Xodarap comments on Prizes for ELK proposals

Xodarap 27 Jan 2022 21:57 UTC
1 point
A small suggestion: the counterexample to “penalize downstream”, as I understand it, requires there to be tampering in the training data set. It seems conceptually cleaner to me if we can assume the training data set has not been tampered with (e.g. because if alignment only required there to be no tampering in the training data, that would be much easier).
The following counterexample does not require tampering in the training data:
1. The predictor has nodes $E_{0}, \dots, E_{n}$ indicating whether the diamond was stolen at time $n$
2. It also has node $E = ⋁_{i} E_{i}$ indicating whether the diamond was ever stolen.
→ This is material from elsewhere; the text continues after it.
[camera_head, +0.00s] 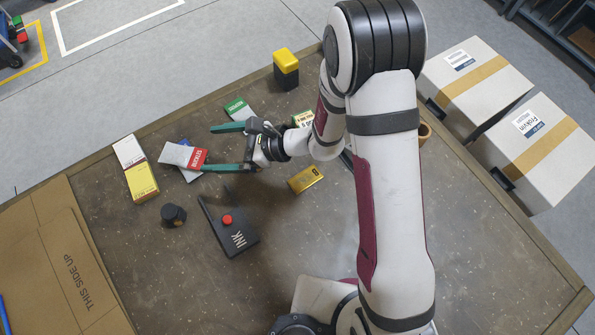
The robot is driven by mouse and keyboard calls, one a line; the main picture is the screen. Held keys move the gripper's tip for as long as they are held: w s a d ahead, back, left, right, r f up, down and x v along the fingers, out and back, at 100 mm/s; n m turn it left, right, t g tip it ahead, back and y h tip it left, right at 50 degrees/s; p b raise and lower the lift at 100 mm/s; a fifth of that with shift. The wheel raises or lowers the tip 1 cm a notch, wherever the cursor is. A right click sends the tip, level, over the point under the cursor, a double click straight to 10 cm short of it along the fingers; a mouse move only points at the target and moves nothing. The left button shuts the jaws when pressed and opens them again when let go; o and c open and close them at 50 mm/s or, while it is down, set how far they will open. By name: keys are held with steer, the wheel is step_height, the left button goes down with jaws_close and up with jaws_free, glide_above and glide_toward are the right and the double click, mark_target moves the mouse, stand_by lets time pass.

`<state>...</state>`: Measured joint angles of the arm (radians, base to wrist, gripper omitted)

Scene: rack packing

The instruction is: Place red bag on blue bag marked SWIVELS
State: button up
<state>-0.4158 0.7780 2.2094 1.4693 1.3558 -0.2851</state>
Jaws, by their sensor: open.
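The upper finger is clear of the bag.
A white and yellow box (141,183) stands left of the bags. A green packet (238,109), a yellow-topped block (286,69) and a gold bar (306,179) lie around my gripper. Cardboard (80,262) covers the lower left.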

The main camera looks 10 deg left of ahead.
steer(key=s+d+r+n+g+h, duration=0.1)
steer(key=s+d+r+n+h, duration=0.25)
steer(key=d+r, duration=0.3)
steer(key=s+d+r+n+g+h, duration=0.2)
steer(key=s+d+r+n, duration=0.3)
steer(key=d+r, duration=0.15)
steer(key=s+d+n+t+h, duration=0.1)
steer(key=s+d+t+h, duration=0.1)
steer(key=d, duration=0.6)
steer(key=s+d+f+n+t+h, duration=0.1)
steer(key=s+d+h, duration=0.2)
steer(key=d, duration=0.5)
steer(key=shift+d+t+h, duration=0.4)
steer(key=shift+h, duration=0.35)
The direct translator would look at this node.
3. However, it happens that in the training data $E = E_{n}$ , i.e. we only ever needed to look at the last frame of the video
4. Therefore, the human interpreter can look only at $E_{n}$ and get the same loss as the direct translator, despite being upstream of it.
(I’m interested in pursuing approaches that assume training data has not been tampered with. Maybe nobody but me cares about this, but posting in case somebody else does. I may be understanding something here – corrections are appreciated.)
- paulfchristiano 11 Feb 2022 0:57 UTC
  3 points
  Parent
  I think it’s good to assume that there is no tampering in the training set.
  In the document we say that we’re worried about the reporter that waits until it sees a good argument that “The human won’t be confident that the diamond isn’t in the room” and then says “the diamond is in the room” as soon as it finds one. We claim that this helps on the training set, and then argue that it would lead to bad behavior given certain kinds of tampering.
  But you’re correct that we don’t actually give any examples where this heuristic actually helps. To give one now (credit Mark): suppose that if the diamond is in the room at time T, then at time T+1 it will either be in the room or something confusing will happen that will leave the human unconfident about whether the diamond is still in the room. Then as soon as you figure out that the diamond is in the room at time T, you might as well answer “the diamond is in the room at time T+1” even if you aren’t actually sure of that.
  The counterexample you describe has a different flavor but is also valid (both for “depending on downstream variables” and “computation time”)---the reporter can save time by baking in some assumptions that are only true on the training distribution. There are various ways you could try to address this kind of problem, and it seems interesting and important. We don’t get into any of that in the doc. That’s partly because we haven’t really worked through any of the details for any of those approaches, so they would be welcome contributions!
- Towards_Keeperhood 10 Feb 2022 19:07 UTC
  1 point
  Parent
  Therefore, the human interpreter can look only at $E_{n}$ and get the same loss as the direct translator, despite being upstream of it.
  Maybe I misunderstand you, but how I understand it, $E_{n}$ is based on the last frame of the predicted video, and therefore is basically the most downstream thing there is. How did you come to think it was upstream of the direct translator?